# Prompt:
Stop after the line with "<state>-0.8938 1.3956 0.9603": repeat exactly every line before it, beginning with the first, and that line itself.

# Dataset:
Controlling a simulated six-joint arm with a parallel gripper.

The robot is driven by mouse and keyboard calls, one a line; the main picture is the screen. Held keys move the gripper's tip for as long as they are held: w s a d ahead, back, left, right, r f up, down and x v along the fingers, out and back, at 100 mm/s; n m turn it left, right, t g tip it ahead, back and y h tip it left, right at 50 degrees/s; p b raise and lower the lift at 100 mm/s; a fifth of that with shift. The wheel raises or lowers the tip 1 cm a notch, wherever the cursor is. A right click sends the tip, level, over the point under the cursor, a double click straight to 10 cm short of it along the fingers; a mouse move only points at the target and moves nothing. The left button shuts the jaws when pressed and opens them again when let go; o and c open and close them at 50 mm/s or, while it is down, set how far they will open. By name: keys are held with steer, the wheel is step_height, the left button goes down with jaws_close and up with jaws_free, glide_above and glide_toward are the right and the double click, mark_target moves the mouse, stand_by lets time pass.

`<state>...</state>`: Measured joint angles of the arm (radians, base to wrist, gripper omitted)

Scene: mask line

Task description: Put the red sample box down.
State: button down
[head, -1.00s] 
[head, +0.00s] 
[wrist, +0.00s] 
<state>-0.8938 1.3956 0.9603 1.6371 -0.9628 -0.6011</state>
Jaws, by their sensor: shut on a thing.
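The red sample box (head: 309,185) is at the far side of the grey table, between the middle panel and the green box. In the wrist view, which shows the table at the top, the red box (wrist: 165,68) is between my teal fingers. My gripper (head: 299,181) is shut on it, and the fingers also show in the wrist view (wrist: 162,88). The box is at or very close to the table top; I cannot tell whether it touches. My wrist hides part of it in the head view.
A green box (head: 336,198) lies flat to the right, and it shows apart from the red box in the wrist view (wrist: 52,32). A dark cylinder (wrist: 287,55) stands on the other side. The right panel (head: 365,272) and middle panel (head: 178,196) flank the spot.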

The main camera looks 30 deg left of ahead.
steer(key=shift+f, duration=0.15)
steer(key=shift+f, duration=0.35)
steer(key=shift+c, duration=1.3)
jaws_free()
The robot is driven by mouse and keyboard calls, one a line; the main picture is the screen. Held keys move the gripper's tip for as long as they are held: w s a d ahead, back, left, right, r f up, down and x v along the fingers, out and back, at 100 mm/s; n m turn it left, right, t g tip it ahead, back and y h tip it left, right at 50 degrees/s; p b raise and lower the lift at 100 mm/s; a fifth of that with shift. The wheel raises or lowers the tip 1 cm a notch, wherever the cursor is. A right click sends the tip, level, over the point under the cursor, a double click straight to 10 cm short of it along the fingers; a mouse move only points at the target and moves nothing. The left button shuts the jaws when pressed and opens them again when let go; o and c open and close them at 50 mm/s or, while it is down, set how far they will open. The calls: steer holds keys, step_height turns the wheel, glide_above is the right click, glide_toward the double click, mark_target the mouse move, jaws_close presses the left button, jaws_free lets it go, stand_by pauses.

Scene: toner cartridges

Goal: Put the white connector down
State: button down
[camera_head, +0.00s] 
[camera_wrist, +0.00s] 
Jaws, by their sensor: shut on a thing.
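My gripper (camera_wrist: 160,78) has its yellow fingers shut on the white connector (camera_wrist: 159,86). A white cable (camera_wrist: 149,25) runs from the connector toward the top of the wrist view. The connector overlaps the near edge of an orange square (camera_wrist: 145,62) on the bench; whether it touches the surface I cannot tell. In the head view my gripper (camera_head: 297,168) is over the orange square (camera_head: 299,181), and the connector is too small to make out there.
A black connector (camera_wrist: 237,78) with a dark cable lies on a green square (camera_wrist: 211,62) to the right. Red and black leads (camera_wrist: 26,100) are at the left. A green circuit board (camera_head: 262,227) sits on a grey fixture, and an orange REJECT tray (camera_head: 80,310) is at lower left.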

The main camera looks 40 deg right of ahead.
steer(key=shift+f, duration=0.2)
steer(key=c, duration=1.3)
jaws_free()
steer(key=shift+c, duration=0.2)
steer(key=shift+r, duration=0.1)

# Solution:
Controlling a simulated six-joint arm with a parallel gripper.

The robot is driven by mouse and keyboard calls, one a line; the main picture is the screen. Held keys move the gripper's tip for as long as they are held: w s a d ahead, back, left, right, r f up, down and x v along the fingers, out and back, at 100 mm/s; n m turn it left, right, t g tip it ahead, back and y h tip it left, right at 50 degrees/s; p b raise and lower the lift at 100 mm/s; a fifth of that with shift. The wheel raises or lowers the tip 1 cm a notch, wherever the cursor is. A right click sends the tip, level, over the point under the cursor, a double click straight to 10 cm short of it along the fingers; a mouse move only points at the target and moves nothing. The left button shuts the jaws when pressed and opens them again when let go; o and c open and close them at 50 mm/s or, while it is down, set how far they will open. By name: keys are held with steer, the wheel is step_height, the left button goes down with jaws_close and up with jaws_free, glide_above and glide_toward are the right and the double click, mark_target moves the mouse, stand_by lets time pass.

`<state>...</state>`: Measured joint angles of the arm (radians, base to wrist, gripper omitted)

Scene: mask line

Task description: Put the red sample box down.
State: button down
[head, -1.00s] 
[head, +0.00s] 
[wrist, +0.00s] 
<state>-0.8938 1.3956 0.9603 1.6371 -0.9628 -0.6011</state>

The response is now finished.